Someday soon, the same thing will happen here in America. The fact that we have so many overt right-wingers very interested in the classics—this is going to influence what kinds of classics get translated and published, and it’ll influence how they are published. I am both happy and sorry to say that I think the influence is going to be good! In the case of these Mahabharata volumes, there is nothing overtly political in how they’re presented, and there’s a reason for that—Debroy wanted them to be accepted and used by academic Sanskritologists. Which they have been! Wendy Doniger told him that she assigned them herself when she taught. They might not like it, but there’s simply nothing else to use.5
Anyway, Debroy wrote an obituary for himself that’s very despairing—more fatalist than Stoic. I could quote from it, but I’d rather not. Instead I’d like to close with a quote from the eighth volume of the Mahabharata—the part I read just this morning—which is largely about people trying to deal with the aftermath of this terrible Kurukshetra war. In the following passage, Gandhari is castigating Krishna for the war that he has fomented and allowed to happen (remember, we know from the Bhagavad Gita that Arjuna didn’t even want to fight this fucking war! Krishna persuaded him that it needed to happen).

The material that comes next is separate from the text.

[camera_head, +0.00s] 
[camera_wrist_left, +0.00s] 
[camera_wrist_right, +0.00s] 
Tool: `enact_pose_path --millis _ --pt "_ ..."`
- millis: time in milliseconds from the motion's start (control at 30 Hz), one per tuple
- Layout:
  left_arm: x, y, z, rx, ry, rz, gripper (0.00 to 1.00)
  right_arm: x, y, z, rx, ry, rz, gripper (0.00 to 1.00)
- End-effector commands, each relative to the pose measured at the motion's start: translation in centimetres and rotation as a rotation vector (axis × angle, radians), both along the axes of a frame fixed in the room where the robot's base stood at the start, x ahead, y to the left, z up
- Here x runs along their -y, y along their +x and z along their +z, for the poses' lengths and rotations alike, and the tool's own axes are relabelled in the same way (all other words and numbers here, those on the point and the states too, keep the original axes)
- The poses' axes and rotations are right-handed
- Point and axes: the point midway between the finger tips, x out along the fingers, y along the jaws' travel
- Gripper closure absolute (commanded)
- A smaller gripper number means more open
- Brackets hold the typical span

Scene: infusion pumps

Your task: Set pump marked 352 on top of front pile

The following is a very long quote. That is the point. It is the kind of thing that American publishing has a very difficult time translating—this is the sort of passage that is almost always left out, either because it’s cut entirely or because it’s at the very end of the work, right around the time the original translator tends to die or the funding gets cut. I know most of you won’t read or be able to appreciate this passage—it’s something you can only understand after you’ve read seven thousand pages of this work! You need to know all these stories. You need to know who Abhimanyu is. You need to know Krishna’s different names (by which Gandhari refers to him throughout the passage). It is so fantastic that I have this to read! And the existence of this book is thanks mostly to Bibek Debroy. This is an amazing legacy—one that deserves to be celebrated.
The context is that Gandhari, the mother of Duryodhana (the villain of the epic) is on the battlefield, and she’s looking at the fallen body of Abhimanyu and talking to Krishna about him.6 The performance is even more remarkable because halfway through the passage she starts ventriloquizing Abhimanyu’s wife, imagining what she might be saying to the corpse of her husband.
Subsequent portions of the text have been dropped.